Palestinians in Gaza (and in much of the West Bank, since we have to remember that Hamas won a Palestinian national election) elected a party that they thought was less corrupt and capitulationist than Fatah. Ironically, this same party has some of its origins in Israeli attempts to fund a counterbalancing Islamic force to the secular national liberation movement of the PLO.

The Yishuv in Palestine showed itself not to be a real refuge for Jews during the Holocaust and it is irrelevant, since the liberal governments showed the weakness of their principles by limiting Jewish refugees due to anti-Semitism and more general xenophobia. The Ugandan option could only have been thought suitable in an age where settler-colonialism was acceptable. Idi Amin was horrible, but adding a Jewish Rhodesia to Uganada'

I'm with you on the idea that anti-Zionism without anti-imperialism is probably headed for trouble. It's why I'm always uncomfortable reading liberal critics of the Israel Lobby, as though US foreign policy would be wonderful without "those Jews manipulating the president." Although to be realistic I think there might be some measure of justice in Israel and Palestine before the US gets some real justice and part of the credit will go to those problematic liberals and conservatives.

I don't really understand your final point, since I'm not sure how much sway Republican Sinn Fein has in Northern Ireland anyway.

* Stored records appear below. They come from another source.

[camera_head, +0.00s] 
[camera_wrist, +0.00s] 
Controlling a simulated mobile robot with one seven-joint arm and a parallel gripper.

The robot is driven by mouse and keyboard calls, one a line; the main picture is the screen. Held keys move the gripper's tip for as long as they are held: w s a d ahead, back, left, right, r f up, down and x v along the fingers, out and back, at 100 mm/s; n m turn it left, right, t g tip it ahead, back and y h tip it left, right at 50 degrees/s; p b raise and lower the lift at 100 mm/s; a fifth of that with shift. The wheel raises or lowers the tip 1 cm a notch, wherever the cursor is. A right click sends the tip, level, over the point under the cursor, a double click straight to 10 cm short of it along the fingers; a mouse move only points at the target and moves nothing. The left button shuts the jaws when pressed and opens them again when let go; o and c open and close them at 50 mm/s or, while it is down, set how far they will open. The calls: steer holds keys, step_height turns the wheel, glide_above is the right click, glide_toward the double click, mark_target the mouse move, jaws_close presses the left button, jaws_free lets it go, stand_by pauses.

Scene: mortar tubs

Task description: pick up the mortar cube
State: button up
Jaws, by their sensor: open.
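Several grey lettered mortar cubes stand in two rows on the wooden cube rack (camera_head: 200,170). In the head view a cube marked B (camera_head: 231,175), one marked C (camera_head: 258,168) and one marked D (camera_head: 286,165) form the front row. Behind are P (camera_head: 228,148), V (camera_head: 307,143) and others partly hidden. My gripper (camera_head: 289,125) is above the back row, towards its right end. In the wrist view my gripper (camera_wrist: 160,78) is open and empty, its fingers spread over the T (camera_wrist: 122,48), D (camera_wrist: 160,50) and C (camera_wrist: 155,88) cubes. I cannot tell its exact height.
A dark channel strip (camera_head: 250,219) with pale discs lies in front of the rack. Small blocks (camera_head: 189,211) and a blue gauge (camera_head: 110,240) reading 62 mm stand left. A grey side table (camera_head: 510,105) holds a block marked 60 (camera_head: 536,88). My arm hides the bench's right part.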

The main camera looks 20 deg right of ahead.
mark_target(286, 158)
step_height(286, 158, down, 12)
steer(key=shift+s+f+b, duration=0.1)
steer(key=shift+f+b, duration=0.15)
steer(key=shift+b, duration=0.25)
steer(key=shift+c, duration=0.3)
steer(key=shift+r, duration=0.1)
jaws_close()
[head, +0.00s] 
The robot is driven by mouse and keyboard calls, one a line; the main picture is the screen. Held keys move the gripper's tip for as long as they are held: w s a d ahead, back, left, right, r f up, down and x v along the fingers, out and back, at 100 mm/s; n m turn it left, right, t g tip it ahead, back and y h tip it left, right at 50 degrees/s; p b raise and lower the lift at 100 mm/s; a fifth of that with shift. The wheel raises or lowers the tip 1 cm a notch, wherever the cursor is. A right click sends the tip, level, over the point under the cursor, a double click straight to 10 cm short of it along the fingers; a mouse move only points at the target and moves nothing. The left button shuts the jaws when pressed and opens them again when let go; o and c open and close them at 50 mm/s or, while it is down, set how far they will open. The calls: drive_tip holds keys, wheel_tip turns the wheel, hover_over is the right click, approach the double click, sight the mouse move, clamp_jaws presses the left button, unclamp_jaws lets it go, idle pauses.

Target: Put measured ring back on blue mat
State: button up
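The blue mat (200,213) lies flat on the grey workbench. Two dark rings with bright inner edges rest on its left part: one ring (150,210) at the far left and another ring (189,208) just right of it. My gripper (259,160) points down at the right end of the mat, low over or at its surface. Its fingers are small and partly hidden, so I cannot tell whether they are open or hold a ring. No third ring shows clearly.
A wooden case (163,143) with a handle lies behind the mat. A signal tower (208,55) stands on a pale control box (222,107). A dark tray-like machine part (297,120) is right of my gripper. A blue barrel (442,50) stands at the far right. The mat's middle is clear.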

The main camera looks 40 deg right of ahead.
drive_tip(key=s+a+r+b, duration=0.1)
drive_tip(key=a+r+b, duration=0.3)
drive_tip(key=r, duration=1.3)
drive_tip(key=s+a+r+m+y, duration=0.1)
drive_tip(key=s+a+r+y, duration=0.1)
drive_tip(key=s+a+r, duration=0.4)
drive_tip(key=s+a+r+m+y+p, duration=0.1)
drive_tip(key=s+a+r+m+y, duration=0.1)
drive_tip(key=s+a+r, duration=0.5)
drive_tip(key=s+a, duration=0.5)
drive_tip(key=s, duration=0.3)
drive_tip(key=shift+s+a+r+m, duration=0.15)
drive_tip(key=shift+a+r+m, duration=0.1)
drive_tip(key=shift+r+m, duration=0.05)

I guess a basic thing is that I don't view the Israel/Palestine situation as having much to do with ethnic chauvinism and more to do with colonialism. You can see it in the way Israel-defending histories point to the Balfour Declaration as some sort of ownership documents instead of the British imperialist document it was in the context of stuff like the Sykes-Picot treaty.

Anyway, I'm always pushing this essay on people, but it's the single best essay I've ever read about "the situation".

Nathaniel said...

Realized I didn't finish my thought on Uganda, but it was just that a Jewish Rhodesia wouldn't have been awful too.

Nathaniel said...

Damn, why can't I write properly. *Would* have been awful. Not *wouldn't*.